Required task
Only the lines from the one containing "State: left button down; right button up" through the one containing "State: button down" are wanted. Give them again exactly, both ends included.

▼

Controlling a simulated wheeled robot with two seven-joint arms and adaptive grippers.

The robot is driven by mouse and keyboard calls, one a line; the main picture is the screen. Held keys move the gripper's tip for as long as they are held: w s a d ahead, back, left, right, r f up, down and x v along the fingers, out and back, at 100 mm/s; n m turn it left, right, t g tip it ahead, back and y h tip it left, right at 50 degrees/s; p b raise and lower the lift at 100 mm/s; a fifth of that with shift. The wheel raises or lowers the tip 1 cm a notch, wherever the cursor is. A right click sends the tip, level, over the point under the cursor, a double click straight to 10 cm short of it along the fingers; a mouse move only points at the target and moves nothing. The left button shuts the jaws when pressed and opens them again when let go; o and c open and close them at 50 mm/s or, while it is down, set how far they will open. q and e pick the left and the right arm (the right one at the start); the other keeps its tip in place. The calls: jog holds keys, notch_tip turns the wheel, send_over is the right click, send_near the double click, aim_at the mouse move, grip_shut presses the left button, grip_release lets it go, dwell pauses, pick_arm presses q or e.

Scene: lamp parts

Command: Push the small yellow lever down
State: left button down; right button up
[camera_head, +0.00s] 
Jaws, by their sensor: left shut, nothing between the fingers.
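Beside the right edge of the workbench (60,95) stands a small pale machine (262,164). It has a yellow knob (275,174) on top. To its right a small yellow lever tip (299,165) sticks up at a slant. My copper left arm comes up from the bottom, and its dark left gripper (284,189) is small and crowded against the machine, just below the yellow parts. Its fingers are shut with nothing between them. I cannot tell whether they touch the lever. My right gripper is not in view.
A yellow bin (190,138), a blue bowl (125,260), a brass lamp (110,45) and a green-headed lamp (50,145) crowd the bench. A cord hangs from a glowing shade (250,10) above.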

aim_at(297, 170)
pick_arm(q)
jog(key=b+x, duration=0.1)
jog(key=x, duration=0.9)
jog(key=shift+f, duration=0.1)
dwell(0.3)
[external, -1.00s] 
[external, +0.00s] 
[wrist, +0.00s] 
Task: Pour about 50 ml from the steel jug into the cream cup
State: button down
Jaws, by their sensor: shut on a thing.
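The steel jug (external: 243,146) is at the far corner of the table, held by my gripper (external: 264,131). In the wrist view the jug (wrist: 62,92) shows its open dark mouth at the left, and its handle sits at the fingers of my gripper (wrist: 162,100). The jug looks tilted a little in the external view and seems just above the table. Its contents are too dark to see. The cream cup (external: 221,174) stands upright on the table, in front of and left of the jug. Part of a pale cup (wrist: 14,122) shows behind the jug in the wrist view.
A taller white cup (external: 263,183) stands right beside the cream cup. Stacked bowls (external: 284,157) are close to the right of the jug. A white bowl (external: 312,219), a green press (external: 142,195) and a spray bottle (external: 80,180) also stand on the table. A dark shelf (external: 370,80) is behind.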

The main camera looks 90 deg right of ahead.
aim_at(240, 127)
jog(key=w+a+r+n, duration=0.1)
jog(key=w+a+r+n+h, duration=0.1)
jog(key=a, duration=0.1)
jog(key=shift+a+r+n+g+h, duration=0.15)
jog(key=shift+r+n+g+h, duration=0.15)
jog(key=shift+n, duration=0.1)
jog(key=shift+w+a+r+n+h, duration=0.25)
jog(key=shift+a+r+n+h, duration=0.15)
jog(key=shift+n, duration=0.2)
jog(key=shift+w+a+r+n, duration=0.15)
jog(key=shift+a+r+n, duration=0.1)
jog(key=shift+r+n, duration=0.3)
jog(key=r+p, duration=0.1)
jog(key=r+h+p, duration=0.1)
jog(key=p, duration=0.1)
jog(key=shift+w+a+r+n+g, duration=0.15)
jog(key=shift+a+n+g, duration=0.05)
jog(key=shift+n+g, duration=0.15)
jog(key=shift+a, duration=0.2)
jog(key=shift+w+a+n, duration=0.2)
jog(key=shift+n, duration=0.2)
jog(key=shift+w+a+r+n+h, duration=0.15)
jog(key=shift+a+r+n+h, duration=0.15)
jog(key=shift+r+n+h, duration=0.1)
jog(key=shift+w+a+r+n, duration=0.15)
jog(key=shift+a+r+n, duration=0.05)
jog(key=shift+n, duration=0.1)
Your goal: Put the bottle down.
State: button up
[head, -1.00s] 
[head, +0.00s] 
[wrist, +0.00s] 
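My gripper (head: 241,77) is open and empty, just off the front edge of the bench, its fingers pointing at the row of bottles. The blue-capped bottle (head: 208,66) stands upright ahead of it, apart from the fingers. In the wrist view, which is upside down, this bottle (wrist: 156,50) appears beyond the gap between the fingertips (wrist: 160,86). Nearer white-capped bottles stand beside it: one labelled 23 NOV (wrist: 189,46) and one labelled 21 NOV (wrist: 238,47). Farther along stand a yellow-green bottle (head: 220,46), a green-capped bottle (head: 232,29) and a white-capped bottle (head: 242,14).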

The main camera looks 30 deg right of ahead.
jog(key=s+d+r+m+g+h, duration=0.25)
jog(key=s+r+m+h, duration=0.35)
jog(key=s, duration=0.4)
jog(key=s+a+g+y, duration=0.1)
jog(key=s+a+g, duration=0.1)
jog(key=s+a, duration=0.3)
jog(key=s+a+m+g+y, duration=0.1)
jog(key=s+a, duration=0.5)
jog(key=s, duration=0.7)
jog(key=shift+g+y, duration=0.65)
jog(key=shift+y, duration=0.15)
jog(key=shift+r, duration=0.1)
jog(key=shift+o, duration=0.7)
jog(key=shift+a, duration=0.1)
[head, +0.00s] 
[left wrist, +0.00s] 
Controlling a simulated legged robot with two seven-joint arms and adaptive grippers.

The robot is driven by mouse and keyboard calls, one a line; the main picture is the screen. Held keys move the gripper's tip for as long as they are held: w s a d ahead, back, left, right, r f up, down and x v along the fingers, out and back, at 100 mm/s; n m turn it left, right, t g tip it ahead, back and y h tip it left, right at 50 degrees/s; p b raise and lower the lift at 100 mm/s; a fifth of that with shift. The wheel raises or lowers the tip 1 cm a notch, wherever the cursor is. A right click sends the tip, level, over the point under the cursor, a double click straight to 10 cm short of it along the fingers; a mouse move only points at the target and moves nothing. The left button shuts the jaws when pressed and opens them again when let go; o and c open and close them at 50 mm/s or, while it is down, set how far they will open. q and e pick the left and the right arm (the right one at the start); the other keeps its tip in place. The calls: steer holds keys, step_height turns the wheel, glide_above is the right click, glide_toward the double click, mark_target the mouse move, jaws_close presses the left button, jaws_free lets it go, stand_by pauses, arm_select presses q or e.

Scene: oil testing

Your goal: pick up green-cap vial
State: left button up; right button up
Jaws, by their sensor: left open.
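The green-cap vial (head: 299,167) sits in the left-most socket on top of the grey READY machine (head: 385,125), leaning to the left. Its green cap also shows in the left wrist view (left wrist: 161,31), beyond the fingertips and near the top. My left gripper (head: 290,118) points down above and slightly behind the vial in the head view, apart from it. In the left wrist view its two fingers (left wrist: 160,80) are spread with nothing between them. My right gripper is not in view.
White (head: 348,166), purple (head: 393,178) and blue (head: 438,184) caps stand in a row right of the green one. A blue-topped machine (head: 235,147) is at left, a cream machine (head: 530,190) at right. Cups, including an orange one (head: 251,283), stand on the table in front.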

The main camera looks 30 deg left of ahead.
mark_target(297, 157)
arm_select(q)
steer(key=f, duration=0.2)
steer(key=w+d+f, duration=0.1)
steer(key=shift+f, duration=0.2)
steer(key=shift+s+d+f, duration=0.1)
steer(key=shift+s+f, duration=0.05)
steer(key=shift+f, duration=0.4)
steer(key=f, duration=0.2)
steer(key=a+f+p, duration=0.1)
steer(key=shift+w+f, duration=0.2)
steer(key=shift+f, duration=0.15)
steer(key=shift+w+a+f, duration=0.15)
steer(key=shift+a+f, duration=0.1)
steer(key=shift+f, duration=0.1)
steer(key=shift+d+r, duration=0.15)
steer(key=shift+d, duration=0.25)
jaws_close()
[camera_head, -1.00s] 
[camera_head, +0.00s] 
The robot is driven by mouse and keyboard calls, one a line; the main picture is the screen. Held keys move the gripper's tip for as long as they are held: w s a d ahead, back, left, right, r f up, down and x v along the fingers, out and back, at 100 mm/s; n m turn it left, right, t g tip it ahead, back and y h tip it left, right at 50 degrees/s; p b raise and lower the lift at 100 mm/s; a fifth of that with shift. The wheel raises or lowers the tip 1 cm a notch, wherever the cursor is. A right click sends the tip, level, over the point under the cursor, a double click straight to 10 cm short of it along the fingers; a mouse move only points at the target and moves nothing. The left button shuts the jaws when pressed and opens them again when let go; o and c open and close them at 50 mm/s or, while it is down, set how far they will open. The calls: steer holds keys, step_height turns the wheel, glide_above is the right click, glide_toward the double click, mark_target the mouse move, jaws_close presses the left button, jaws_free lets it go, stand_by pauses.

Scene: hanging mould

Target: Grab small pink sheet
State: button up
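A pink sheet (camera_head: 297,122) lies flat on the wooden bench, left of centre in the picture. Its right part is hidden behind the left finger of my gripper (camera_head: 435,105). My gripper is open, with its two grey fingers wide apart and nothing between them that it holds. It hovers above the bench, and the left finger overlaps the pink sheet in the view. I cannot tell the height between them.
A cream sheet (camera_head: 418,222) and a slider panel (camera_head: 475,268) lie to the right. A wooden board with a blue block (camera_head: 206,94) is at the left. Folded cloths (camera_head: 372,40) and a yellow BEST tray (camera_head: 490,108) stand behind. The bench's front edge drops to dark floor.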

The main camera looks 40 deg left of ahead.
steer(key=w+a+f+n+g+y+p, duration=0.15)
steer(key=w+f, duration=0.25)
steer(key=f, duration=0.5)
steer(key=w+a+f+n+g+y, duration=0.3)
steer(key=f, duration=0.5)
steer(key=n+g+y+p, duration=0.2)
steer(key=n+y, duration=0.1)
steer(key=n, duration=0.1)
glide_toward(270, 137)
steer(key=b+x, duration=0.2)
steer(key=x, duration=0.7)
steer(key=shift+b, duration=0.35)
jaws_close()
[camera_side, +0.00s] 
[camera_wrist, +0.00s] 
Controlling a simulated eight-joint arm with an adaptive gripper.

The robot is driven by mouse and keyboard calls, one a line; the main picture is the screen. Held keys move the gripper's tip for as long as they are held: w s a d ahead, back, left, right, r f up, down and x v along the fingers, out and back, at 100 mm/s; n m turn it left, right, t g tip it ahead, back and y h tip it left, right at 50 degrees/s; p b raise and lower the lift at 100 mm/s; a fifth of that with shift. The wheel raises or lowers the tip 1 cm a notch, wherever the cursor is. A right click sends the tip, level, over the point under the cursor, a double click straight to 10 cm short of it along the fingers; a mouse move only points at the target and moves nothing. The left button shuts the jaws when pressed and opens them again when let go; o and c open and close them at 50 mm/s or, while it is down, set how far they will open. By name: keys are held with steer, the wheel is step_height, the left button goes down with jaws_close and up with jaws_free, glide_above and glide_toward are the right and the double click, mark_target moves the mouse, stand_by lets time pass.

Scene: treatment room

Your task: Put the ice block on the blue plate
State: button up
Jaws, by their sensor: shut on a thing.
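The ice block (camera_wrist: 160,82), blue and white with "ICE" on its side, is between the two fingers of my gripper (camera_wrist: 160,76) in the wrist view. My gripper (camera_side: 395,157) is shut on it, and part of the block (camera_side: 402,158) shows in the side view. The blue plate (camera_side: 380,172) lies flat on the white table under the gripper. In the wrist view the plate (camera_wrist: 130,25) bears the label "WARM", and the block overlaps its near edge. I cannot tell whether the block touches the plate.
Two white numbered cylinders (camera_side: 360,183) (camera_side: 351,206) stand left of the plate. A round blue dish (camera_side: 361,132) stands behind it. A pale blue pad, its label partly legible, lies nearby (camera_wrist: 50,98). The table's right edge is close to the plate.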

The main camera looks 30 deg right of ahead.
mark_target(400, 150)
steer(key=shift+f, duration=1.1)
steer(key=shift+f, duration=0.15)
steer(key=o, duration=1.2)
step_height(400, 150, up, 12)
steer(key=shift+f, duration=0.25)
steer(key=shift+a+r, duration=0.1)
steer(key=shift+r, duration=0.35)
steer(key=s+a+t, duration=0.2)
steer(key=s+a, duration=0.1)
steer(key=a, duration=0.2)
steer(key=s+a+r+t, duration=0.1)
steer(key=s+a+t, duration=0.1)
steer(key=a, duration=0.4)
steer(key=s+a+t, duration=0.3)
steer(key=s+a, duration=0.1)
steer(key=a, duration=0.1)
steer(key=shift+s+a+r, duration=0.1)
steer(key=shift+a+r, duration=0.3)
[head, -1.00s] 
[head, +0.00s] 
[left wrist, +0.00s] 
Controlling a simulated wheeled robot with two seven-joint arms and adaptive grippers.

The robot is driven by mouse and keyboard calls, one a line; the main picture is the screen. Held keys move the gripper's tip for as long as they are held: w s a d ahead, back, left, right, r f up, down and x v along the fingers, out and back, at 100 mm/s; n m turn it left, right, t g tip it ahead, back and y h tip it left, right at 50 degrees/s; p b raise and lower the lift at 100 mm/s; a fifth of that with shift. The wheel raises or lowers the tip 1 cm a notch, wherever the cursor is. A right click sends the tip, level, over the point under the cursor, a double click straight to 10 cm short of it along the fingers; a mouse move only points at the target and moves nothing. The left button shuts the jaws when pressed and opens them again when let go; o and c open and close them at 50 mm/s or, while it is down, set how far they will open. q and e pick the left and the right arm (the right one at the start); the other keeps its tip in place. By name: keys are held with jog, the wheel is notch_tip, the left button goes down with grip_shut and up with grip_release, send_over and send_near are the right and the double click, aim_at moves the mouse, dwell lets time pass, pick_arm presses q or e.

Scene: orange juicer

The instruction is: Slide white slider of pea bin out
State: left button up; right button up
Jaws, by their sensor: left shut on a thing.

▲

Answer in full
State: left button down; right button up
[camera_head, +0.00s] 
Jaws, by their sensor: left shut, nothing between the fingers.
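Beside the right edge of the workbench (60,95) stands a small pale machine (262,164). It has a yellow knob (275,174) on top. To its right a small yellow lever tip (299,165) sticks up at a slant. My copper left arm comes up from the bottom, and its dark left gripper (284,189) is small and crowded against the machine, just below the yellow parts. Its fingers are shut with nothing between them. I cannot tell whether they touch the lever. My right gripper is not in view.
A yellow bin (190,138), a blue bowl (125,260), a brass lamp (110,45) and a green-headed lamp (50,145) crowd the bench. A cord hangs from a glowing shade (250,10) above.

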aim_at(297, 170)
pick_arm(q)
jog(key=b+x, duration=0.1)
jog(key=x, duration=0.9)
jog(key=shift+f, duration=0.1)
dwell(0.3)
[external, -1.00s] 
[external, +0.00s] 
[wrist, +0.00s] 
Task: Pour about 50 ml from the steel jug into the cream cup
State: button down

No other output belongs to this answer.